● TASK
Each line that holds the word "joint" should be returned.

● DATA TO USE
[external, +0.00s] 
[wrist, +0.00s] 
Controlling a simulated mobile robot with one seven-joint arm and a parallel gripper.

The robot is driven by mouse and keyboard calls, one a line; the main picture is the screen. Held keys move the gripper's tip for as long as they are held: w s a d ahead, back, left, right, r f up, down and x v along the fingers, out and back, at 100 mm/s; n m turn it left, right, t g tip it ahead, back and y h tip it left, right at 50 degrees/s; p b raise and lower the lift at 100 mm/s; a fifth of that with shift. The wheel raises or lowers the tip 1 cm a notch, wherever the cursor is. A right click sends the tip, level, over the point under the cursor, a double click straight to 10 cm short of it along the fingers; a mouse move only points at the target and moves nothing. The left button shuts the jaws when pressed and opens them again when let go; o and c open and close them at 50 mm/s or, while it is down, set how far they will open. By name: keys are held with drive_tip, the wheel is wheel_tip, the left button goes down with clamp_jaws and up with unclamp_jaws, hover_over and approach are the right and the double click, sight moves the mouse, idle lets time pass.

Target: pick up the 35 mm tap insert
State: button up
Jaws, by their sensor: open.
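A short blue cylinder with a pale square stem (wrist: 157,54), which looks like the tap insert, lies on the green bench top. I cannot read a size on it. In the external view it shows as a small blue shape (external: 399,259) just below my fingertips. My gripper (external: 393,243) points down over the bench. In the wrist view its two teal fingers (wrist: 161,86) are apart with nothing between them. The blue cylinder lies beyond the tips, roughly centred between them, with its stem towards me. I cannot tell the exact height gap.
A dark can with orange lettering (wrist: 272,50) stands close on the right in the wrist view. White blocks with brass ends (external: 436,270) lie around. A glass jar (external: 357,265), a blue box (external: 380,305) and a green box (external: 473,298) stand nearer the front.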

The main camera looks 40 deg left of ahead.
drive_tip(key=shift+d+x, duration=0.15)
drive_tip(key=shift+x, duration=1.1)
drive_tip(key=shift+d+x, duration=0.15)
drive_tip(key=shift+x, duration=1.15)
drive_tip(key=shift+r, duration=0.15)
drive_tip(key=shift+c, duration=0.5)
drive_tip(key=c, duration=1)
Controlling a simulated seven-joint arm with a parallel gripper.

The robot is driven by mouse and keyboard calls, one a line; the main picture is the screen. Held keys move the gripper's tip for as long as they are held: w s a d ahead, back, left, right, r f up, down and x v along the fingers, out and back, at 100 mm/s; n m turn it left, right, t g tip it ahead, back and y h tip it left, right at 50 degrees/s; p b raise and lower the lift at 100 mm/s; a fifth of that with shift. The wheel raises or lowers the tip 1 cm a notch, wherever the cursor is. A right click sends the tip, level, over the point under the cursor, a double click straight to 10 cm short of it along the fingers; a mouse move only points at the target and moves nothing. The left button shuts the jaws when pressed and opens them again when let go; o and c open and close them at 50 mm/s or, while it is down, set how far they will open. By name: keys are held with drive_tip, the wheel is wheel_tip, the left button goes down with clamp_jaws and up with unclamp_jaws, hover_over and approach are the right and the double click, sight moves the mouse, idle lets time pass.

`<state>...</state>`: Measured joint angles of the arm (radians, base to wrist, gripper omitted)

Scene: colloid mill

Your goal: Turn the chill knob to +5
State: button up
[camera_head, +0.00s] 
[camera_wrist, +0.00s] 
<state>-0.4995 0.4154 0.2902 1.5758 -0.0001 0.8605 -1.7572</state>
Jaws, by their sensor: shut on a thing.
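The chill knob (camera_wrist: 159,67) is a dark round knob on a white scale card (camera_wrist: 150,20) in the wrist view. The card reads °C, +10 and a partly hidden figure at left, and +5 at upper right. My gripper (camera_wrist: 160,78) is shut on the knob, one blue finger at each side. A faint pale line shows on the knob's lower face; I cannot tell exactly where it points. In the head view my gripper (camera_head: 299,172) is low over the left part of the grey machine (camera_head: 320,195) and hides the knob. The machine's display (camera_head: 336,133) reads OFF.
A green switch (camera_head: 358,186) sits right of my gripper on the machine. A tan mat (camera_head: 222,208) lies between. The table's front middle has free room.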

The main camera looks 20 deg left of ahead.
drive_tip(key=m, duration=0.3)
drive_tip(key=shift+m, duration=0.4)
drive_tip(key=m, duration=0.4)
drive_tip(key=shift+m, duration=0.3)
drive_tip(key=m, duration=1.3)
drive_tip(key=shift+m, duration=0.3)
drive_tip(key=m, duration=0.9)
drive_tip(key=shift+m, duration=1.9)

● THE COMPLETED TASK
Controlling a simulated mobile robot with one seven-joint arm and a parallel gripper.
Controlling a simulated seven-joint arm with a parallel gripper.
`<state>...</state>`: Measured joint angles of the arm (radians, base to wrist, gripper omitted)

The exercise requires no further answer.